• **Material provided**:
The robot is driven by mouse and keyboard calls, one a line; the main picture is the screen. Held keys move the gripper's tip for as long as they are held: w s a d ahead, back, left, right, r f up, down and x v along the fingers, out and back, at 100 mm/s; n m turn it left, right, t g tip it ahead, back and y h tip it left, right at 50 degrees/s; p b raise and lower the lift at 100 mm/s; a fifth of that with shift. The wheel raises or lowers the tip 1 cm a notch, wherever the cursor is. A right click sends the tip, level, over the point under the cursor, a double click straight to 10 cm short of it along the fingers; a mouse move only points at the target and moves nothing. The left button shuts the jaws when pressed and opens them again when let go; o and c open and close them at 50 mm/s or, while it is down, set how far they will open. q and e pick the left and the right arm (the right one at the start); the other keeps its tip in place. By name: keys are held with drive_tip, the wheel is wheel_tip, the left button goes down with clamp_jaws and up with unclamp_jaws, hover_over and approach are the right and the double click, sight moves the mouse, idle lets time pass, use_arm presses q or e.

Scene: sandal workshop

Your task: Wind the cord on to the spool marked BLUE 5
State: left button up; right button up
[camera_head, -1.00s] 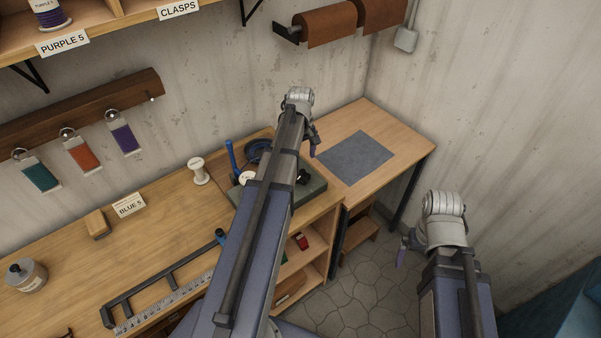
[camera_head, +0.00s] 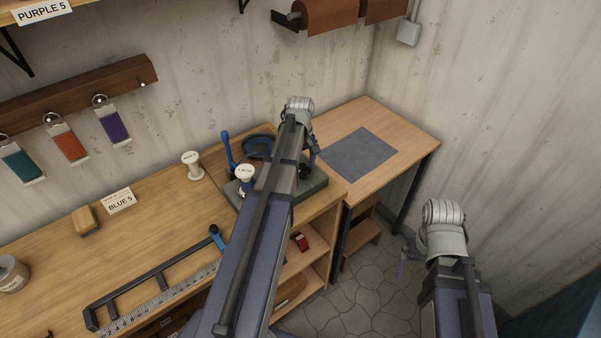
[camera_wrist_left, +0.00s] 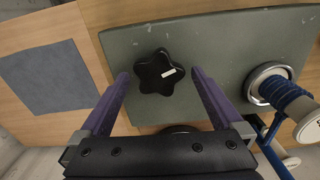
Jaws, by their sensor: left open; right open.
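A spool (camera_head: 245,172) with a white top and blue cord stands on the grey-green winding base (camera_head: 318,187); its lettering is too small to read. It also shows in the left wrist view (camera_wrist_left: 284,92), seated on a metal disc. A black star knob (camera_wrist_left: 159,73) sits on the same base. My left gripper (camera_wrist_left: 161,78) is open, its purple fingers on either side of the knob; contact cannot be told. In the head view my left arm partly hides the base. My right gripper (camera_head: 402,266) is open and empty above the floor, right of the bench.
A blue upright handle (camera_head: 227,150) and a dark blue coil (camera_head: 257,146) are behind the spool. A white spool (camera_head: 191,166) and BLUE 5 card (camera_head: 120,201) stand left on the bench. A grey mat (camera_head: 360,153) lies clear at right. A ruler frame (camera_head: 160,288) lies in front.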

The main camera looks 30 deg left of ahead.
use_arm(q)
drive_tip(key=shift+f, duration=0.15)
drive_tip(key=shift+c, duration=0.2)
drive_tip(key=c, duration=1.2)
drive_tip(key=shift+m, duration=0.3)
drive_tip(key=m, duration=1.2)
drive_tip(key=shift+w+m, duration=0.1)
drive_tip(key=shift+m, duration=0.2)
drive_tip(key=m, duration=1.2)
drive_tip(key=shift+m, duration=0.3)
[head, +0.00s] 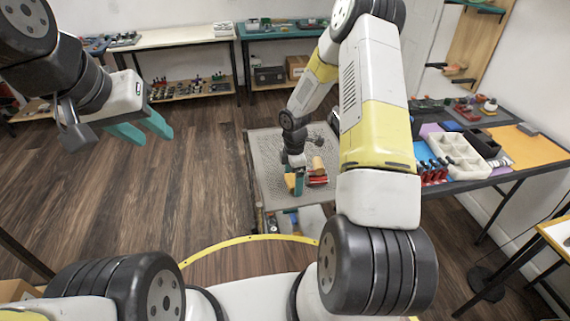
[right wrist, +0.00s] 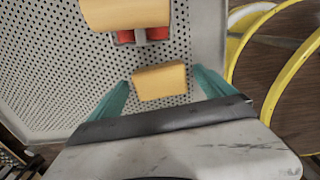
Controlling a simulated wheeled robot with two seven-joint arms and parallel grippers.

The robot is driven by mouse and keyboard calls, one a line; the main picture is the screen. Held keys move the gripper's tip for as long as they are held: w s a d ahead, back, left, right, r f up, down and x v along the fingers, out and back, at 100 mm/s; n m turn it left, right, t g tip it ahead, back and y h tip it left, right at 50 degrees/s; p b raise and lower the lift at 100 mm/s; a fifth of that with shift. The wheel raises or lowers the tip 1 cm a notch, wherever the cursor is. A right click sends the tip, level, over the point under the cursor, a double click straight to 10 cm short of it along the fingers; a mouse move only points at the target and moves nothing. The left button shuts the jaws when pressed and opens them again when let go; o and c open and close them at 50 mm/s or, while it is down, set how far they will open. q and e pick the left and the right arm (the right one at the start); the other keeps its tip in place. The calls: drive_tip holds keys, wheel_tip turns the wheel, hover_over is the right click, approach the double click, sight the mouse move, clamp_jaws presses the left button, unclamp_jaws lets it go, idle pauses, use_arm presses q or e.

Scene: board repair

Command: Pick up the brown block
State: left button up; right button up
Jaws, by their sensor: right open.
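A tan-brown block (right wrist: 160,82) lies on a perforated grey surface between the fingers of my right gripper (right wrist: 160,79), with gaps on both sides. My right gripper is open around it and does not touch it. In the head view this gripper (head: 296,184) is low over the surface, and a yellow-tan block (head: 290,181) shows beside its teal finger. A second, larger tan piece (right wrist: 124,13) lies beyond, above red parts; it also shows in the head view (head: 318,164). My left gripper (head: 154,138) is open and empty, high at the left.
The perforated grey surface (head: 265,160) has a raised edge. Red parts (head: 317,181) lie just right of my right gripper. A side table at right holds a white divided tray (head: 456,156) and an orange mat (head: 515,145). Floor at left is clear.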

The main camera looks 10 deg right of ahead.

• **Task brief**: Copy exactly, and copy only, the lines from the one with "The main camera looks 30 deg left of ahead." to the one with "Scene: board repair", ends included. Pictures are not part of the copy.

• **Response to the exercise**:
The main camera looks 30 deg left of ahead.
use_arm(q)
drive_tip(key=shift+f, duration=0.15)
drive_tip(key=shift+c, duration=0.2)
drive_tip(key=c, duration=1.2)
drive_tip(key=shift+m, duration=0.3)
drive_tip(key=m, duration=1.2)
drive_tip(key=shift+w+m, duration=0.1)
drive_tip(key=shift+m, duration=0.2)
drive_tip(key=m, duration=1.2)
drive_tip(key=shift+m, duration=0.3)
[head, +0.00s] 
[right wrist, +0.00s] 
Controlling a simulated wheeled robot with two seven-joint arms and parallel grippers.

The robot is driven by mouse and keyboard calls, one a line; the main picture is the screen. Held keys move the gripper's tip for as long as they are held: w s a d ahead, back, left, right, r f up, down and x v along the fingers, out and back, at 100 mm/s; n m turn it left, right, t g tip it ahead, back and y h tip it left, right at 50 degrees/s; p b raise and lower the lift at 100 mm/s; a fifth of that with shift. The wheel raises or lowers the tip 1 cm a notch, wherever the cursor is. A right click sends the tip, level, over the point under the cursor, a double click straight to 10 cm short of it along the fingers; a mouse move only points at the target and moves nothing. The left button shuts the jaws when pressed and opens them again when let go; o and c open and close them at 50 mm/s or, while it is down, set how far they will open. q and e pick the left and the right arm (the right one at the start); the other keeps its tip in place. The calls: drive_tip holds keys, wheel_tip turns the wheel, hover_over is the right click, approach the double click, sight the mouse move, clamp_jaws presses the left button, unclamp_jaws lets it go, idle pauses, use_arm presses q or e.

Scene: board repair

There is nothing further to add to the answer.